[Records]
begin
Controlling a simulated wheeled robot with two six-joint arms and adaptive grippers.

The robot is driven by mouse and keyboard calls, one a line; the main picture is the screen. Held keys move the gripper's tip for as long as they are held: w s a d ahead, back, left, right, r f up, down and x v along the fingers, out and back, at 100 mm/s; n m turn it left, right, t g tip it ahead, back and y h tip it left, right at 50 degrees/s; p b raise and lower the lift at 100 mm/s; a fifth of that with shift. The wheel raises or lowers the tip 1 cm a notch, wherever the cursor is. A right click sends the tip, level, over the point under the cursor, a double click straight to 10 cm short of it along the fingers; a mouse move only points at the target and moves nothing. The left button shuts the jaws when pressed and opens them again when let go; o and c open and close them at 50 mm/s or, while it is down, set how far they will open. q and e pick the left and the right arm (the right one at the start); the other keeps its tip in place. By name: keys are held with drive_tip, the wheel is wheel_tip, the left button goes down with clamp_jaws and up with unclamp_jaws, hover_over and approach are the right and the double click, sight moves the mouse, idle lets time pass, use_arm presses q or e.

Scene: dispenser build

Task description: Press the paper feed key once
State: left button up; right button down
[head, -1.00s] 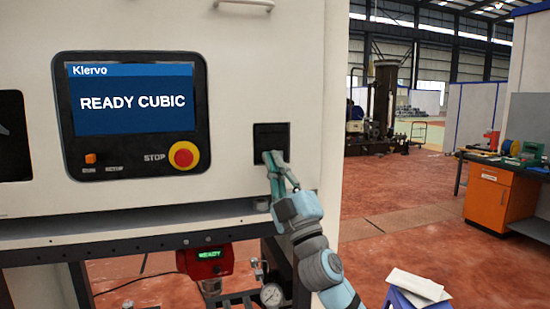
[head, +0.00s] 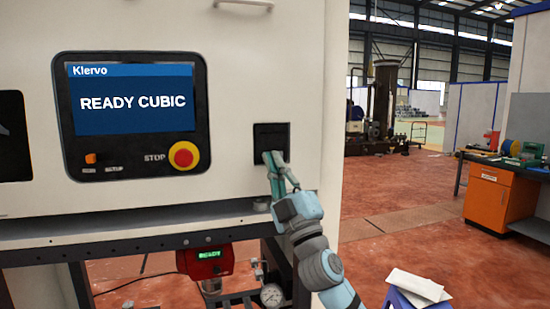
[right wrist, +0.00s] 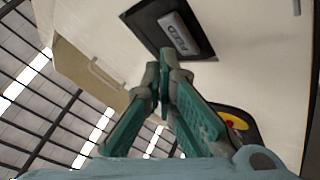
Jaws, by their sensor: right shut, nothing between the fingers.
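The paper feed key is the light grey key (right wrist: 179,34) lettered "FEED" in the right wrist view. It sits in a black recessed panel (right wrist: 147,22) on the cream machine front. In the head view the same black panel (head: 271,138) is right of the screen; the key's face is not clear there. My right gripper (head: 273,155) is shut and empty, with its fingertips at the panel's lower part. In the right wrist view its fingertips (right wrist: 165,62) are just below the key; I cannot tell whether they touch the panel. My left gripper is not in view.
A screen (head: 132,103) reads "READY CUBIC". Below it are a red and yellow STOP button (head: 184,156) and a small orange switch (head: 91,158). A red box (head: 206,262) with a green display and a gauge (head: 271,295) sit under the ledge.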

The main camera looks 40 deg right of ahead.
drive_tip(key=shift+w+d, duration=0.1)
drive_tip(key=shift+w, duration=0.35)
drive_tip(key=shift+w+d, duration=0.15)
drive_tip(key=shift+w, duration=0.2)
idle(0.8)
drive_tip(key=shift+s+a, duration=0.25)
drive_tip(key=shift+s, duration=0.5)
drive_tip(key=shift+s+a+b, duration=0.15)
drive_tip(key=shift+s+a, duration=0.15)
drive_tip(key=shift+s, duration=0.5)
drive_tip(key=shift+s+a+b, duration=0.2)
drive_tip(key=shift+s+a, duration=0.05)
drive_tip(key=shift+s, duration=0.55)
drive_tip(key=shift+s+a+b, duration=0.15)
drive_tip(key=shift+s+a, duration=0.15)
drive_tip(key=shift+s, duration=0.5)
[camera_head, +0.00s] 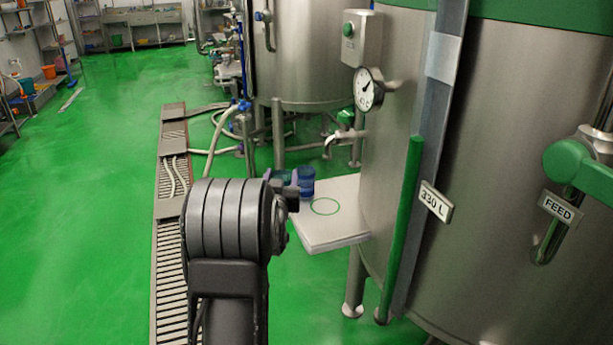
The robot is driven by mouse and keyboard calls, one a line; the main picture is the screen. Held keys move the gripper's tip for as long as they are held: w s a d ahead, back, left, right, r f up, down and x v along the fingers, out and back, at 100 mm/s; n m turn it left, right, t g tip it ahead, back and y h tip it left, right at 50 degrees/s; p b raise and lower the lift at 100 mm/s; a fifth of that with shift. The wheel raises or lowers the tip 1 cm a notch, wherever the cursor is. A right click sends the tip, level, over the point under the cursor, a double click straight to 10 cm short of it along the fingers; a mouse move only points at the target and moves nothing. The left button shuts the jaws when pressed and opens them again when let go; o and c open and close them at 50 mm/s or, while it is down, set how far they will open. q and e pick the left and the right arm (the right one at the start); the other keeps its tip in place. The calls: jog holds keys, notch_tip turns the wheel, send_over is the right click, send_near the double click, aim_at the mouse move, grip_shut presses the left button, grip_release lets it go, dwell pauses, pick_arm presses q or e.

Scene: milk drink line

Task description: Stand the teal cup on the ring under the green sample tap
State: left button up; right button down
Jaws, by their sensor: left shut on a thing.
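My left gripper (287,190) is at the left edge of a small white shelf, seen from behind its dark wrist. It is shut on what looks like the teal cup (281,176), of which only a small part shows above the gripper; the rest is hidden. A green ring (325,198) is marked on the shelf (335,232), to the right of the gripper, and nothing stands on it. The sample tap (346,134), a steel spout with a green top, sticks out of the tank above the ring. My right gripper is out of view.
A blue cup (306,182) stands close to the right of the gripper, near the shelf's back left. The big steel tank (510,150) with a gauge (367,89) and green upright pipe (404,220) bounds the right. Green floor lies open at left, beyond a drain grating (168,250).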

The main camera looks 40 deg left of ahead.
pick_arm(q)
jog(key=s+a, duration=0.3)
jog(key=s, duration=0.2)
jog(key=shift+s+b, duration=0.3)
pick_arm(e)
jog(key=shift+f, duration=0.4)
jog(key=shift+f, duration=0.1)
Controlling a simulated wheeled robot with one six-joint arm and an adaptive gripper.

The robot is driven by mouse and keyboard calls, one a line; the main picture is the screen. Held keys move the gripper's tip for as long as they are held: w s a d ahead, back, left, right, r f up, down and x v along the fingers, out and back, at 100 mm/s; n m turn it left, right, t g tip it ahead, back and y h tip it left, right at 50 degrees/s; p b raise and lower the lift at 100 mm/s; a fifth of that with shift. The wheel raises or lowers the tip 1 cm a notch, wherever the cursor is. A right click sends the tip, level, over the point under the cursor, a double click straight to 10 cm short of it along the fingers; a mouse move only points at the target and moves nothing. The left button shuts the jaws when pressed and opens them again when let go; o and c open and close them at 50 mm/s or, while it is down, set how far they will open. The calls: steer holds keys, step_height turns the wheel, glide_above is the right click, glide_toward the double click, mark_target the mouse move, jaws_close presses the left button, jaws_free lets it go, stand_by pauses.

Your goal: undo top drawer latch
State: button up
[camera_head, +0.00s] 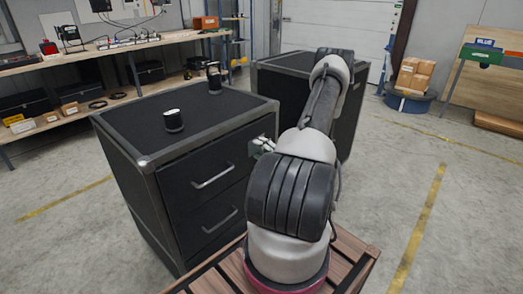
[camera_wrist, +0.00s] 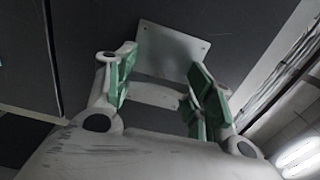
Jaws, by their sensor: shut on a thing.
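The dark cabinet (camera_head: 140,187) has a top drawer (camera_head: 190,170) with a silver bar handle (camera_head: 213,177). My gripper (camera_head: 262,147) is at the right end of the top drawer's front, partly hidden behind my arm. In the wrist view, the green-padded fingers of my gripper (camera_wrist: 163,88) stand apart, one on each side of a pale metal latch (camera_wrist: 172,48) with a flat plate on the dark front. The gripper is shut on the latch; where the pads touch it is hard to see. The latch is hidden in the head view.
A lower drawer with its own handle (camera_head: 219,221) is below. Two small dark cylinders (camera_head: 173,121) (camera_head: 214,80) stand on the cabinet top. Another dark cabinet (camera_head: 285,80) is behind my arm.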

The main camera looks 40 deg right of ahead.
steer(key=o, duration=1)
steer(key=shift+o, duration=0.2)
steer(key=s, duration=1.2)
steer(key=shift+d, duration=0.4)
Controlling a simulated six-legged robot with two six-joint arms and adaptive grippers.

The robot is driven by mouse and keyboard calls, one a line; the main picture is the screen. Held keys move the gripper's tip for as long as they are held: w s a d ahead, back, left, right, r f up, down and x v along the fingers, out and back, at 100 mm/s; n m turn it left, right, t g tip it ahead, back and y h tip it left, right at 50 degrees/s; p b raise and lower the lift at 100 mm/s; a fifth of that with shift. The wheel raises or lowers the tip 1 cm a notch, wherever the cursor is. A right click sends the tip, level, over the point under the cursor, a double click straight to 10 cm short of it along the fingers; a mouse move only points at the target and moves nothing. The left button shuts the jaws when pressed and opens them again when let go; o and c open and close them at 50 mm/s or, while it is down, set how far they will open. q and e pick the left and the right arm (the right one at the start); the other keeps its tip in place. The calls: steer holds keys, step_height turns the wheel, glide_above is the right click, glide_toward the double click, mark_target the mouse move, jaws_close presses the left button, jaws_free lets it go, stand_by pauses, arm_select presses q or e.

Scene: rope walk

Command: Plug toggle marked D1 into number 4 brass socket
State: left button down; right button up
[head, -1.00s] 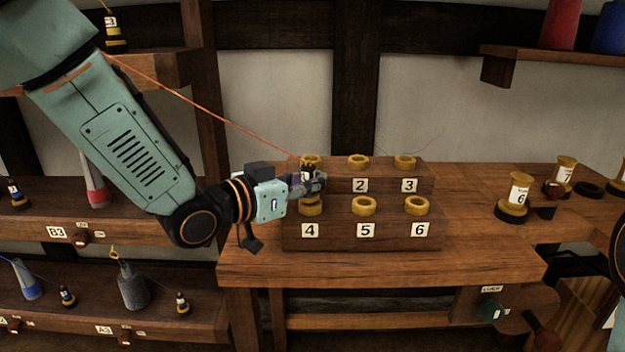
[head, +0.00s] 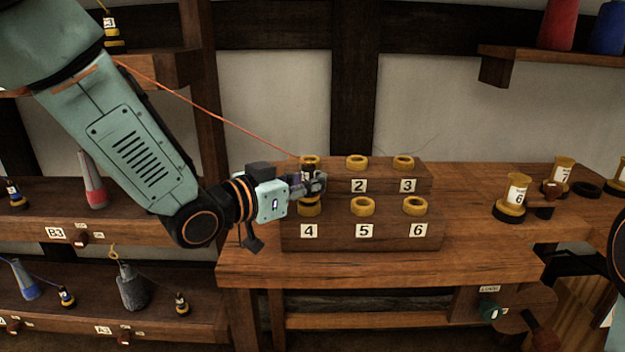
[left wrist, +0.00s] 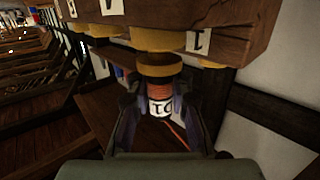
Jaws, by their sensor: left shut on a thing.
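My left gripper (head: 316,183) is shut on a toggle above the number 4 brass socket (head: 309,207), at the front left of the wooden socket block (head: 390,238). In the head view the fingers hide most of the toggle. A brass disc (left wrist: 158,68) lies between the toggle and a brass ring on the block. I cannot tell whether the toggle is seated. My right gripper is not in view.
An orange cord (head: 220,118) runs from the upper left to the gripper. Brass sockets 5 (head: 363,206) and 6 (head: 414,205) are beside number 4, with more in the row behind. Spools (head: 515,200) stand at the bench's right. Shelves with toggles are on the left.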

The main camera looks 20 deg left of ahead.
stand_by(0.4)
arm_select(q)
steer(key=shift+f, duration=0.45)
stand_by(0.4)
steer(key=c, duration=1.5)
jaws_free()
end
begin
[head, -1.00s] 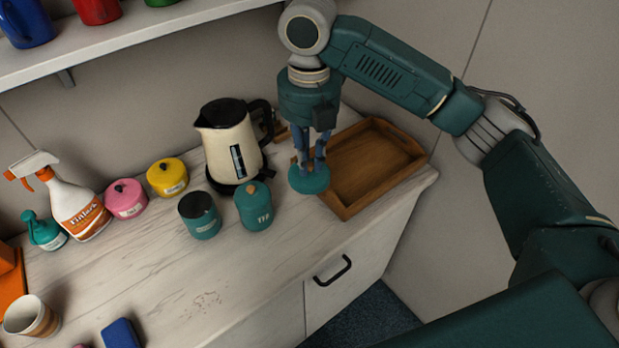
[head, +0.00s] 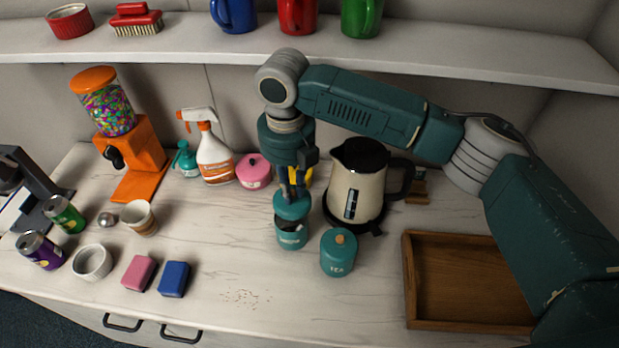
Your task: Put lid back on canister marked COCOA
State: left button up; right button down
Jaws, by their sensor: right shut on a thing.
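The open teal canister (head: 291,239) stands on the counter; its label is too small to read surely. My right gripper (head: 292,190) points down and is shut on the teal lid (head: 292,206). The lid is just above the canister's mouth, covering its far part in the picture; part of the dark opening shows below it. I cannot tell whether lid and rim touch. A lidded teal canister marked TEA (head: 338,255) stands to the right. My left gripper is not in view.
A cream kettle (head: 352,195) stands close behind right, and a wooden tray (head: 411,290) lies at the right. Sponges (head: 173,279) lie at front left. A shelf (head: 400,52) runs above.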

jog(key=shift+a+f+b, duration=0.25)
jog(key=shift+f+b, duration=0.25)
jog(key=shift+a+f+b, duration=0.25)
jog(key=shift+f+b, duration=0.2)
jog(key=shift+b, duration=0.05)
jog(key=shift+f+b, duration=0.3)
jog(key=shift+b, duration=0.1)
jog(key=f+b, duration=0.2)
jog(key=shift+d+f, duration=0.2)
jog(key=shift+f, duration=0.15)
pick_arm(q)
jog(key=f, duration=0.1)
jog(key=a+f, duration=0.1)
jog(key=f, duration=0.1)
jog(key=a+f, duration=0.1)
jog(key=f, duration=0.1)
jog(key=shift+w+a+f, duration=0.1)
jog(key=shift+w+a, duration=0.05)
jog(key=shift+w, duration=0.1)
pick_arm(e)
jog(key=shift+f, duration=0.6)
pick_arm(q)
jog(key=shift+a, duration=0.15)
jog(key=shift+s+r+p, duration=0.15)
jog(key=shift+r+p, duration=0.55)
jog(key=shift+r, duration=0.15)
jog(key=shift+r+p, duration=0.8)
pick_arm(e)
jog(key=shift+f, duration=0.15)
end
begin
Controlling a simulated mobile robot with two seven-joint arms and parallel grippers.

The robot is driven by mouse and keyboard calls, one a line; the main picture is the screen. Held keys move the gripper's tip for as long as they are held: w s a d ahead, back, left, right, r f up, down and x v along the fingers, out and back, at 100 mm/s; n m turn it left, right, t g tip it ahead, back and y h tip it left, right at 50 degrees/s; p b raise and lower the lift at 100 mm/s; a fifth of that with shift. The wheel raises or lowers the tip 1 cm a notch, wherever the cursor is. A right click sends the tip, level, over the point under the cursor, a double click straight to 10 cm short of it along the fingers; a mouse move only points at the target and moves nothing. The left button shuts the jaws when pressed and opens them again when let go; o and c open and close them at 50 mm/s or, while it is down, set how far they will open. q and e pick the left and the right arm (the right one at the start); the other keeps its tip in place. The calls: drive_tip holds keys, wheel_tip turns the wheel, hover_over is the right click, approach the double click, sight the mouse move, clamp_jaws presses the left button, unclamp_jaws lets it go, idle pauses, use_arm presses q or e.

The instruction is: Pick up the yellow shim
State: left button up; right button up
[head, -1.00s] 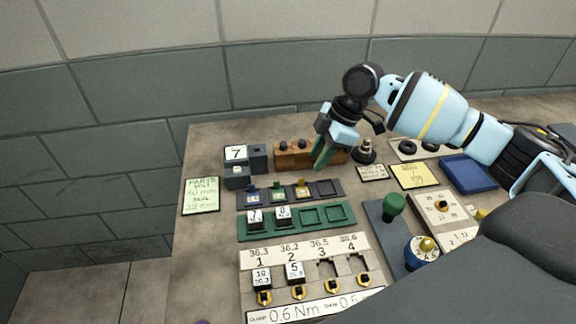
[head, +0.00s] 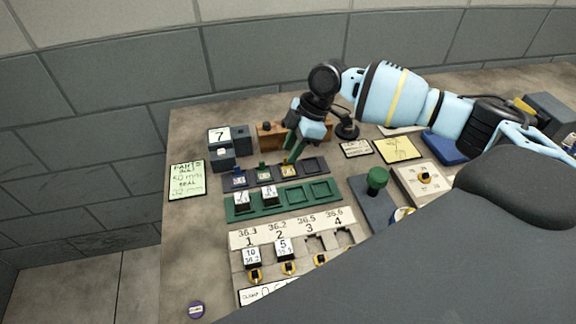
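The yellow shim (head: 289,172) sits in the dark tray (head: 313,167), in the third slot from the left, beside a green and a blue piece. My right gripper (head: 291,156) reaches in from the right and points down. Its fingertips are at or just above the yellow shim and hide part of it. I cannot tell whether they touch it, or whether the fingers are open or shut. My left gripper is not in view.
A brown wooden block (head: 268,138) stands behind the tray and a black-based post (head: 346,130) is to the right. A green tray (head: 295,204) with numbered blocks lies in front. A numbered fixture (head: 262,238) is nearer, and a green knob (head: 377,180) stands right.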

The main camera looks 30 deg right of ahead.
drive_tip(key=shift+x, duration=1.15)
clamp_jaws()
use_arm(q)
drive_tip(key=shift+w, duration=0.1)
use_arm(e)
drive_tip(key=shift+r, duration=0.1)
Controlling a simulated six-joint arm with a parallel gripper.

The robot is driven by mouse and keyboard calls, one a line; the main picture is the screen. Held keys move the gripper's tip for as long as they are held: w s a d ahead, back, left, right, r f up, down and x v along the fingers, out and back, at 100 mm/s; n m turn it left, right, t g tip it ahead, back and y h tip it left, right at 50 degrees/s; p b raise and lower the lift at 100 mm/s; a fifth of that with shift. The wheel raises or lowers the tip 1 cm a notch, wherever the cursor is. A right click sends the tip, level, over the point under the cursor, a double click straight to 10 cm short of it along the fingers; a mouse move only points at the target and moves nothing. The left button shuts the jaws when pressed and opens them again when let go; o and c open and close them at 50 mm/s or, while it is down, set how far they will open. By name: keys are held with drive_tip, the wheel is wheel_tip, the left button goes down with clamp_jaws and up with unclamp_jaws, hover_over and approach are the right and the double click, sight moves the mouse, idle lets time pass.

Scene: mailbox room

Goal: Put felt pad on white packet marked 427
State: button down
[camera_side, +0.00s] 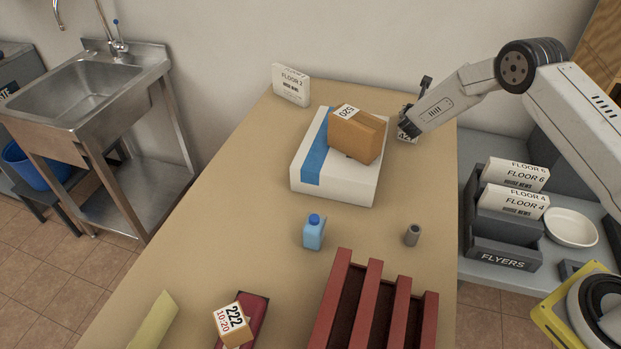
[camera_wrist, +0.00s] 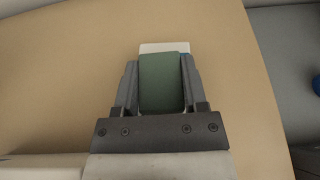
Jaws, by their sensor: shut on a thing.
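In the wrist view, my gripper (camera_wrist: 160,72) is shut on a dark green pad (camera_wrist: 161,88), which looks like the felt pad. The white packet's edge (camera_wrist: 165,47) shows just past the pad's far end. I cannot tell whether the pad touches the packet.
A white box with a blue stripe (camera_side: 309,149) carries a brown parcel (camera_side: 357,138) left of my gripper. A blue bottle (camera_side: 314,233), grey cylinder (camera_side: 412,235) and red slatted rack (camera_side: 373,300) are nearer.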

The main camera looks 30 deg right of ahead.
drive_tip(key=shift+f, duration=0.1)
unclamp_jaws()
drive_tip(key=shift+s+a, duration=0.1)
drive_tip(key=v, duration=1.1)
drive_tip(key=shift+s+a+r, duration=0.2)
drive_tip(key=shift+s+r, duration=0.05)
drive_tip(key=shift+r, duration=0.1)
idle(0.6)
end
Print exactly the lines from the line containing "The instruction is: Pick up the yellow shim" through the line containing "Controlling a simulated six-joint", and omit any picture found among them.

### Complete output:
The instruction is: Pick up the yellow shim
State: left button up; right button up
[head, -1.00s] 
[head, +0.00s] 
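The yellow shim (head: 289,172) sits in the dark tray (head: 313,167), in the third slot from the left, beside a green and a blue piece. My right gripper (head: 291,156) reaches in from the right and points down. Its fingertips are at or just above the yellow shim and hide part of it. I cannot tell whether they touch it, or whether the fingers are open or shut. My left gripper is not in view.
A brown wooden block (head: 268,138) stands behind the tray and a black-based post (head: 346,130) is to the right. A green tray (head: 295,204) with numbered blocks lies in front. A numbered fixture (head: 262,238) is nearer, and a green knob (head: 377,180) stands right.

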The main camera looks 30 deg right of ahead.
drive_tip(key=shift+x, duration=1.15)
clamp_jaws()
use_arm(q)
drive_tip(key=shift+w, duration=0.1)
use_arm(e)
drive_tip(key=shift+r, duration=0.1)
Controlling a simulated six-joint arm with a parallel gripper.

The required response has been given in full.